AIM OF THE EXERCISE: Determine the number of lines that contain the word "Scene", then state that number and nothing more.

(Rows about robot tasks)
_ _ _ _ _

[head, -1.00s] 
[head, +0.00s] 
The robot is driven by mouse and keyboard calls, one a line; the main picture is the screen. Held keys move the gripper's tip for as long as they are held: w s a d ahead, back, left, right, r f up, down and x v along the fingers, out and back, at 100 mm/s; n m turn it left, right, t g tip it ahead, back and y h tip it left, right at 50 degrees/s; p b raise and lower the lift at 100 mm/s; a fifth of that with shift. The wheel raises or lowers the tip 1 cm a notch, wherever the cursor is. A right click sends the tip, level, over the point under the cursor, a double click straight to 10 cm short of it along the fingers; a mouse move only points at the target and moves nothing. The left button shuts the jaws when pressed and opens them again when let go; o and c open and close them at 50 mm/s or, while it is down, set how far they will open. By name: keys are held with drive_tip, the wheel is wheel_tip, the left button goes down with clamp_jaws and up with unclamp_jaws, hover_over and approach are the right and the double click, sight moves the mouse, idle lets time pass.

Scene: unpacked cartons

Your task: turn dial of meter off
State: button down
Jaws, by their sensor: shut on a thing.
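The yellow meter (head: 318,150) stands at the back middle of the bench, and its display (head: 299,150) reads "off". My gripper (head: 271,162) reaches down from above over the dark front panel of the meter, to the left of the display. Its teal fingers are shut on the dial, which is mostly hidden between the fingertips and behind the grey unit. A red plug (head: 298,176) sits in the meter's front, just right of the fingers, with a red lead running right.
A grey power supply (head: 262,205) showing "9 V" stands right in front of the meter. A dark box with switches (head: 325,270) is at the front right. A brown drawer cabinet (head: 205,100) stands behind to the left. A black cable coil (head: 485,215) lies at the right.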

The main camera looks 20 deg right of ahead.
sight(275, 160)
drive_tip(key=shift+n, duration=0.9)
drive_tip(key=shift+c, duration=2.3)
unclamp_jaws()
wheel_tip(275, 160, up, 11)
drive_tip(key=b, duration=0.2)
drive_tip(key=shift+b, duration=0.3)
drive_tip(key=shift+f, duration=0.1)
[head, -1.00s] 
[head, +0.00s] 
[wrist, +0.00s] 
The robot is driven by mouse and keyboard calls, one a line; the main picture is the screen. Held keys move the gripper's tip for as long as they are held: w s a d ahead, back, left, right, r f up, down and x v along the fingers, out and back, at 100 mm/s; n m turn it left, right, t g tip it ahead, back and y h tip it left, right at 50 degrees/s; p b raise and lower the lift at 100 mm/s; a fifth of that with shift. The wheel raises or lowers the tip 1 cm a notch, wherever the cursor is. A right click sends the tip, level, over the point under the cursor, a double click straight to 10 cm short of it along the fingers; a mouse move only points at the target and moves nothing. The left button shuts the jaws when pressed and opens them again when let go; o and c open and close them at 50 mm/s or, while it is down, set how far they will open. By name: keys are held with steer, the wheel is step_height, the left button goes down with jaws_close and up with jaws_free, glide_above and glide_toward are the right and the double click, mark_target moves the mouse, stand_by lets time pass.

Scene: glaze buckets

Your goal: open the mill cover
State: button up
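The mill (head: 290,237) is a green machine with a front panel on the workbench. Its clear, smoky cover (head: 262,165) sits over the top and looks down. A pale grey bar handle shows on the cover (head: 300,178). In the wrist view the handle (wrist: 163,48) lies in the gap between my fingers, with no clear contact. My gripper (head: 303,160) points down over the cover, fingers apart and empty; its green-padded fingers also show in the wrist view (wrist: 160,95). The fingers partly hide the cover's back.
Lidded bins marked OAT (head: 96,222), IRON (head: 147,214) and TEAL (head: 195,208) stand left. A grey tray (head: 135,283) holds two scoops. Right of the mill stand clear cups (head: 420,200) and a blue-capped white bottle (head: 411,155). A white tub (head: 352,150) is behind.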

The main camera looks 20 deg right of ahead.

_ _ _ _ _

WRITTEN ANSWER: 2